70% des retraité·es ukrainien·nes perçoivent une pension inférieure à 116 euros selon le vice-ministre de la politique sociale de l’Ukraine (2023). Population des plus vulnérables, les retraité·es ukrainien·nes vivent un calvaire depuis le 24 février 2022. Dans la misère, elles et ils doivent affronter les affres d’une guerre qui détruit ce qu’ils ont mis une vie à construire. Olena Tkalich, journaliste, rédactrice en chef de l’agence d’information Socportal, a bien voulu répondre à nos questions sur la situation de cette partie de la population souvent oubliée.
Propos recueillis par Patrick Le Tréhondat
Peux-tu d’abord nous parler du système de retraite en Ukraine ? Comment est-il financé ? A quel âge peut-on partir en retraite et sous quelles conditions ? Quels sont les montants de retraites ?
Le système de retraite en Ukraine comporte officiellement trois niveaux (loi ukrainienne « Sur l’assurance retraite obligatoire » du 09/07/2003 n° 1058-IV), mais dans la pratique, selon l’un des experts, Sergueï Korobkine, il n’en existe qu’un et demi :
1. Le niveau solidaire. Il s’agit du niveau principal. Il est financé par les cotisations des personnes qui travaillent actuellement. Cependant, en raison du taux élevé de travail non déclaré, où aucune cotisation n’est payée, ou du travail « gris » où les employé·es perçoivent officiellement le salaire minimum, ce qui permet aux employeurs de payer beaucoup moins de cotisations, les fonds destinés aux retraites sont extrêmement limités ;
2. Assurance pension individuelle obligatoire. Elle ne fonctionne pas actuellement, elle doit être financée par les cotisations des travailleur·euses eux-elles-mêmes, qui « mettront de côté » environ 5% de leur salaire pour leur future pension. Les autorités évoquent souvent l’introduction de ce niveau, mais le taux élevé de travail au noir, les bas salaires et la méfiance à l’égard des fonds dans lesquels ces cotisations doivent être versées empêchent pour l’instant sa mise en place ;
3. Assurance pension individuelle volontaire. Elle prévoit l’existence de fonds de pension privés auxquels les personnes peuvent cotiser volontairement afin de se constituer une épargne-retraite. Cela s’apparente à un dépôt bancaire, mais avec certaines nuances et un peu plus de garanties. Cette option est peu utilisée, principalement par les personnes ayant des salaires élevés.

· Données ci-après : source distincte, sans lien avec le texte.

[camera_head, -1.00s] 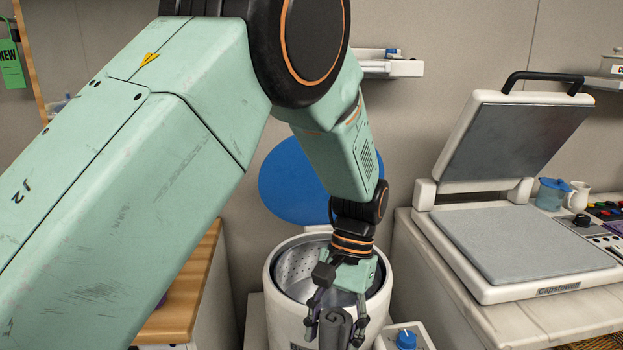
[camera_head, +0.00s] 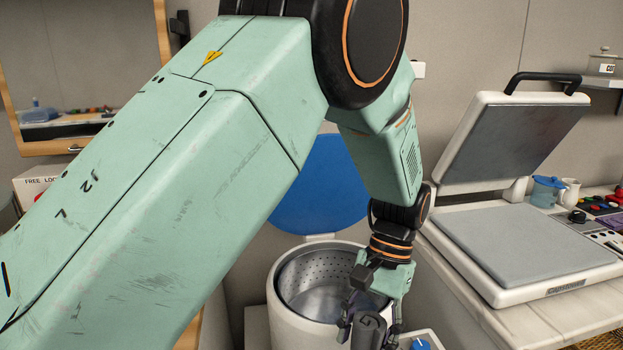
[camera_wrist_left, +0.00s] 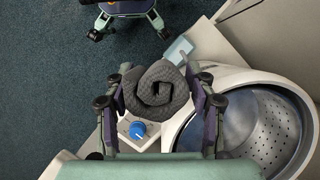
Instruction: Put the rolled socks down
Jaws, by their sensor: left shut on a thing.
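The rolled socks (camera_wrist_left: 157,90) are a dark grey ribbed roll with a spiral end, held between the fingers of my left gripper (camera_wrist_left: 160,103) in the left wrist view. In the head view my left gripper (camera_head: 370,318) points down with the grey roll (camera_head: 368,332) in it, in front of the open white tub (camera_head: 283,306). In the wrist view the tub's perforated metal drum (camera_wrist_left: 275,125) lies to the right of the roll, so the roll is beside the opening, not over it.
A blue knob (camera_head: 420,345) on a white box is close to the tub's front right. A blue round lid (camera_head: 325,185) stands up behind the tub. A heat press (camera_head: 530,250) with its top raised stands on the counter at right. A mirror (camera_head: 80,75) hangs at left.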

En d’autres termes, la grande majorité des retraité·es ne perçoivent que des prestations versées selon le système de solidarité. Pour en bénéficier, il faut soit être invalide, soit avoir une durée d’assurance suffisante (période pendant laquelle l’employeur a cotisé pour la personne). En 2017-2018, une réforme du système de retraite a été mise en place, à la suite de laquelle les exigences en matière d’ancienneté ont commencé à augmenter de manière constante. Auparavant, il suffisait d’avoir 15 ans d’ancienneté pour prendre sa retraite à 60 ans, mais en 2018, cette exigence a été considérablement relevée à 25 ans, et elle est désormais de 32 ans. D’ici 2028, cette exigence sera portée à 35 ans. Avec moins d’ancienneté, il sera possible de prendre sa retraite plus tard, à 63 ou 65 ans, mais les exigences en matière d’ancienneté augmenteront également chaque année jusqu’en 2028. Étant donné qu’en Ukraine, dans les années 1990, en raison de la crise qui a suivi l’effondrement de l’URSS, des millions de personnes ont travaillé « au noir » et que cette pratique est encore courante aujourd’hui, de nombreuses personnes n’ont pas cette ancienneté. Même si elle est inférieure à 15 ans, les personnes âgées de plus de 65 ans ont droit à des prestations sociales. Cependant, celles-ci ne dépassent pas 2 361 hryvnias, soit environ 50 euros. Il est impossible de survivre avec cette somme. Cependant, même les personnes qui ont suffisamment d’ancienneté n’ont généralement pas de pension décente. Soit parce que leurs salaires étaient bas, soit parce qu’elles percevaient officiellement le salaire minimum et que leur employeur ne versait pas suffisamment de cotisations.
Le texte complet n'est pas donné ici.